Senden fades in PGA title chase. In the PGA Tour event at Greensboro, Australia’s John Senden had a disappointing one-over-par final round to finish tied for 22nd after being only one shot off the lead after the third round. The event was won by Davis Love III, breaking a three-year title drought for the son-of-son-of. The strangest part of Love’s victory was that three years ago he apparently helped redesign the Forest Oaks course where this weekend’s event was played. Talk about local knowledge! Still, golf is all about holding your nerve in the stretch and Love did, easing out to a two shot lead when it mattered, and shooting six-under in the final round to finish at 16-under. Senden was eight shots away, while Aaron Baddeley finished at six-under, tied for 31st.

Reggie Bush finally arrives in NFL. Note Sunday, 8 October, if you happen to keep a record of significant days in American sport, or you’re a plain trivia nut. Star recruit Reggie Bush scored his first career touchdown as a pro gridiron player overnight, to lift his team, the New Orleans Saints, to victory. It was Bush’s fifth game since joining the pros, off the back of a spectacular college career. The high-stepping, fast-running Bush does things nobody else does on an NFL field, with stop-start, jagging runs, and has carried a huge weight of expectation into this rookie year. “It was so wide open the slowest guy in the world probably could have scored that touchdown,” a relieved Bush said later. “The monkey’s off my back now.”

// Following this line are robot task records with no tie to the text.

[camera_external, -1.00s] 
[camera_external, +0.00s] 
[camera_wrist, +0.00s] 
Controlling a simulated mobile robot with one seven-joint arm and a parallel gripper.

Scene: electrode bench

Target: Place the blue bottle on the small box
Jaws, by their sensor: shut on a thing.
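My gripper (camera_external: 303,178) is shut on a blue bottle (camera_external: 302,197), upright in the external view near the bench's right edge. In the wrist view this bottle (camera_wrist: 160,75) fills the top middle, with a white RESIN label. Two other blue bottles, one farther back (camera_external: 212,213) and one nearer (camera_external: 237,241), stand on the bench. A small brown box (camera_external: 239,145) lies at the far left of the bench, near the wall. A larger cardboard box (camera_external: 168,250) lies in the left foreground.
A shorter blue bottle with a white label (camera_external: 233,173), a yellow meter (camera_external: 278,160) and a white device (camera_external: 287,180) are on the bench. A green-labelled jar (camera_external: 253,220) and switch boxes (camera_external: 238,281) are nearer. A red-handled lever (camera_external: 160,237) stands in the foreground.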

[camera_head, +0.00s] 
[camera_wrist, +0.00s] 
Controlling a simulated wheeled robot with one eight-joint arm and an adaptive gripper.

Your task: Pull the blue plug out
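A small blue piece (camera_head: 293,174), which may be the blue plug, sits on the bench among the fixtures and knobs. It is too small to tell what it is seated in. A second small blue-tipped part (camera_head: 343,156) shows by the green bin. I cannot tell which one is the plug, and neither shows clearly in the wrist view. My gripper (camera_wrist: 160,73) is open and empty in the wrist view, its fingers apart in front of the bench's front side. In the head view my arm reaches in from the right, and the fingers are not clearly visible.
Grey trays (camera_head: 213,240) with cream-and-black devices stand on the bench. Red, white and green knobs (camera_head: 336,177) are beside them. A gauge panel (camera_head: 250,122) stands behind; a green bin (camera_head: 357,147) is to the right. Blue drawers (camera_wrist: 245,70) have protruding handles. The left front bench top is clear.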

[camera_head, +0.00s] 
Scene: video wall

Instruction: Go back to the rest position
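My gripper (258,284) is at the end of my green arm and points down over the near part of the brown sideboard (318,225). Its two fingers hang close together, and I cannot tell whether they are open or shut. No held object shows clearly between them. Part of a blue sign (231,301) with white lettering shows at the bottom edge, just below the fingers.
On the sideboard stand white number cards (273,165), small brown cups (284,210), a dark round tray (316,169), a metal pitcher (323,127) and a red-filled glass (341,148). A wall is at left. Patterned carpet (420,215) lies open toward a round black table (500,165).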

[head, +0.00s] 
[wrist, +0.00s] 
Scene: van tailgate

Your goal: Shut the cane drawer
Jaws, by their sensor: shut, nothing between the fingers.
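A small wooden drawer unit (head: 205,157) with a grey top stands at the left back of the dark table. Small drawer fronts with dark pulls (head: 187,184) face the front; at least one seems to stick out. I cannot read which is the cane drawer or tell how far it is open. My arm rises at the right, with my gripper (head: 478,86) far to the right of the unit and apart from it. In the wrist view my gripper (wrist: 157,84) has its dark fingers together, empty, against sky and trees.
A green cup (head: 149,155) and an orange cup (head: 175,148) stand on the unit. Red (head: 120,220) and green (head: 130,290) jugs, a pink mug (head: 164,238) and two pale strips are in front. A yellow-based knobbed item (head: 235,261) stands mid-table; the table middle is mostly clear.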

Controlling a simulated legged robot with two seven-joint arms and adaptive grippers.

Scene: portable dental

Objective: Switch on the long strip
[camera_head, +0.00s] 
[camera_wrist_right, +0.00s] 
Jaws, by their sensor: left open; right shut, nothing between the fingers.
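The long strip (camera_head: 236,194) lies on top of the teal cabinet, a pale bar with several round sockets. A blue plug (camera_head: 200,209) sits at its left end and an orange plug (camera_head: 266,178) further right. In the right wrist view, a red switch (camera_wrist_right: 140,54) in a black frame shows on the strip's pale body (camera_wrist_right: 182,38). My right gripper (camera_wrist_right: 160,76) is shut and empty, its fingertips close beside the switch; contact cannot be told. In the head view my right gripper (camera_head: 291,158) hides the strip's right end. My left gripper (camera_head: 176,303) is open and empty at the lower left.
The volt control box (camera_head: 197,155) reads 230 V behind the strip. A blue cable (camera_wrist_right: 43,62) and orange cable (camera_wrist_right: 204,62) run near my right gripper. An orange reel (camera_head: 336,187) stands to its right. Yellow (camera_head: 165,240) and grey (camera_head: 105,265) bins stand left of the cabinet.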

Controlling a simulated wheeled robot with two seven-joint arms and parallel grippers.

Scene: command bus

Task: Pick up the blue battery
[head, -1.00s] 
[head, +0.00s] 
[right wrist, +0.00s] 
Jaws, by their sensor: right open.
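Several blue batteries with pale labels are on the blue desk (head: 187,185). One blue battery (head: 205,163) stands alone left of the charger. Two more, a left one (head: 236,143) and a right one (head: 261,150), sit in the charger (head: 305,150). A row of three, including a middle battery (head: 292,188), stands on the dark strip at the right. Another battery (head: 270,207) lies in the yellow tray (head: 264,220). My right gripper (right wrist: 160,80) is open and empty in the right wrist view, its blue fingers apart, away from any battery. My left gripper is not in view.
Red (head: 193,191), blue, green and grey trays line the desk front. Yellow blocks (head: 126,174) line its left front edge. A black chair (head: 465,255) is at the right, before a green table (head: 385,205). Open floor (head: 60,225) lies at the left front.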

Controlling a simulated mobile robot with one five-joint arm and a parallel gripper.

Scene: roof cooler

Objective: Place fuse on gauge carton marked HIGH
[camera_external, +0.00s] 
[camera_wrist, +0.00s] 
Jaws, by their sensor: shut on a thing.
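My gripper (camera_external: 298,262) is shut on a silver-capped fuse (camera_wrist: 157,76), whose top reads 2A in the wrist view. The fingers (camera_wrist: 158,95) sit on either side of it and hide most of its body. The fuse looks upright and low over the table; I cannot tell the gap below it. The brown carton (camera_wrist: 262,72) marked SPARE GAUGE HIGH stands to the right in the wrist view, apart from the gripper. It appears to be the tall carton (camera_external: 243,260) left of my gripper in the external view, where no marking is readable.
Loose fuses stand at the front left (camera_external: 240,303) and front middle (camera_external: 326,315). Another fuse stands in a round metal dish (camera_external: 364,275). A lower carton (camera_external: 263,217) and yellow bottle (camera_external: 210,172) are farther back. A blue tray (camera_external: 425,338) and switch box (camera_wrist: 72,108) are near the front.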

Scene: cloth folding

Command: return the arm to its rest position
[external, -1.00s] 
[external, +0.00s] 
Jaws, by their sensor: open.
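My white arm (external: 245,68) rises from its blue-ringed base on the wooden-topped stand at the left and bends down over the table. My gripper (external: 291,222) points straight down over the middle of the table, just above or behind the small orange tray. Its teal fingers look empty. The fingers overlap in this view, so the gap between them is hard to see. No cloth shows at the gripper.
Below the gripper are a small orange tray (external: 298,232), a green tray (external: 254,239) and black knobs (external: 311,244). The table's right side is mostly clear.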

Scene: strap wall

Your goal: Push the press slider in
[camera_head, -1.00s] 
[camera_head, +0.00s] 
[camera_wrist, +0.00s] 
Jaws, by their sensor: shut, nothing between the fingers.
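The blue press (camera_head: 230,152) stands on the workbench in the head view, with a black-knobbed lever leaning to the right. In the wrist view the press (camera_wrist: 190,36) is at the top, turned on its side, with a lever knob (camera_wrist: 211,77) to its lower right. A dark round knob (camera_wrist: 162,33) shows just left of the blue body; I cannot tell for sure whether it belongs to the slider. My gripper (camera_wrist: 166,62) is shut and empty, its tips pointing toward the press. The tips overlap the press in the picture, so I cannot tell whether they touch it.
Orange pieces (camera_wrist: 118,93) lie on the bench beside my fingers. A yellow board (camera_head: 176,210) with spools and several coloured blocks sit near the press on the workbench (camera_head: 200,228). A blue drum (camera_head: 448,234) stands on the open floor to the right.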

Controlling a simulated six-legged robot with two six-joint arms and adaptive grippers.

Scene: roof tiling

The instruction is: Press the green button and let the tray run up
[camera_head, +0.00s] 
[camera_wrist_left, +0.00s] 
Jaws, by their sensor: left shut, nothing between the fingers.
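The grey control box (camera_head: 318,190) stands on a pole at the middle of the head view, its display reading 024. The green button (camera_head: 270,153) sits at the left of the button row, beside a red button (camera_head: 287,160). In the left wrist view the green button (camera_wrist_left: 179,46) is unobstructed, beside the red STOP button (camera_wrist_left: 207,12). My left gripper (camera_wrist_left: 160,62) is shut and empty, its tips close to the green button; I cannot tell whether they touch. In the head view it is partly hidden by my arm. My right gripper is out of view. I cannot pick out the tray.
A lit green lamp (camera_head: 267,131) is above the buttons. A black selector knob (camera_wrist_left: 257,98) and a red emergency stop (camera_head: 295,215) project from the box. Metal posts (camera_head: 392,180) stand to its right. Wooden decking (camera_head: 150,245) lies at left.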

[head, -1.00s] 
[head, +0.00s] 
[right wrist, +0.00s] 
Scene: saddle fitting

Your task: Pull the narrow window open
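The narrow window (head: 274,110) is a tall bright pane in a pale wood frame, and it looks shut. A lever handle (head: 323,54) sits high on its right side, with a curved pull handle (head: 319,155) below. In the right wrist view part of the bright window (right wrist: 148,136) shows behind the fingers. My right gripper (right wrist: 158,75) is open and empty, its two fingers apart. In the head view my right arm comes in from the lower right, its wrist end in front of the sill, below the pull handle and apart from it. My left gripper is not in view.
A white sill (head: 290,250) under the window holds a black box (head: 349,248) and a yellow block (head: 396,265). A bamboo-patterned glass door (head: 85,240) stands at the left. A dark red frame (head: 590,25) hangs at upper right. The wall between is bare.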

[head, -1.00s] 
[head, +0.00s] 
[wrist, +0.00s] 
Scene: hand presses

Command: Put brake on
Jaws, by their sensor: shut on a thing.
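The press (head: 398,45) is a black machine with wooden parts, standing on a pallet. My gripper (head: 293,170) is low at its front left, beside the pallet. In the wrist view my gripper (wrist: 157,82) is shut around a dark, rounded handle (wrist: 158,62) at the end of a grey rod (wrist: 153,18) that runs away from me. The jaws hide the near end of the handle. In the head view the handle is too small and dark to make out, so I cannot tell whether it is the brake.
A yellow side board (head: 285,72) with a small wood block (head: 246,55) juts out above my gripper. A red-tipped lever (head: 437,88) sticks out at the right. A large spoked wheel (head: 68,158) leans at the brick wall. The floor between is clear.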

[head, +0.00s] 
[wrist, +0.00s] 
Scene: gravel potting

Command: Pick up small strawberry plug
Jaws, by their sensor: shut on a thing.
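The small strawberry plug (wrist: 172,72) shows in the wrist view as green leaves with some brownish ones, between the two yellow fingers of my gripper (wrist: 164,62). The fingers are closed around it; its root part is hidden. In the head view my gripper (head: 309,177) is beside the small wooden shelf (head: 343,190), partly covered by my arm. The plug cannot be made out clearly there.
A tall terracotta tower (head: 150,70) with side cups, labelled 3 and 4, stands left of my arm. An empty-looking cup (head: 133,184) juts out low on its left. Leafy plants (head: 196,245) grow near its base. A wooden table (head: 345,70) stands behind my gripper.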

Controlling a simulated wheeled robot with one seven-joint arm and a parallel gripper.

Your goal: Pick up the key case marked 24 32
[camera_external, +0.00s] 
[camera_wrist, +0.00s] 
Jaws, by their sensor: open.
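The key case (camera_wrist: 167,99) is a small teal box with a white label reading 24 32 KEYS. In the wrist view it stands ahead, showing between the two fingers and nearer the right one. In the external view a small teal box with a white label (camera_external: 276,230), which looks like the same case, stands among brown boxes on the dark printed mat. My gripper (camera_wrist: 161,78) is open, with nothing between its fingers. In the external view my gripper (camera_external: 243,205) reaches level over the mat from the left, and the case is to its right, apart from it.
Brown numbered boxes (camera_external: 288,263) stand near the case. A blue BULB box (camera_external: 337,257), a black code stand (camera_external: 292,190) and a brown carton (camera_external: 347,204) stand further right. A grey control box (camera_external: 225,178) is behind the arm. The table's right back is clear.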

Darchinyan wins fight, hurts ego. Flyweight Vic Darchinyan defended his IBF world title over the weekend in Las Vegas, but seems to be unhappy on most fronts. Darch was annoyed that the ringside doctor stopped the fight after deciding opponent Glenn Donaire’s jaw was broken after a clash of heads. “I nearly knocked him out and they stopped the fight for nothing,” Darchinyan told reporters. “There was no real reason to stop it.” The 30-year-old was grumpy because the head butt ruling officially records the win as a decision not a KO. More intriguingly, fly boy Vic also mentioned that he was now heading off for a month to Armenia, where he was born, rather than returning to Australia. Apparently Darchinyan was so nonplussed by the distinct lack of TV cameras that greeted him at the airport last time he returned home from defending his title that he is hoping Armenian media find him more newsworthy. Australian sports hacks had better hustle together a petition saying how much we love him.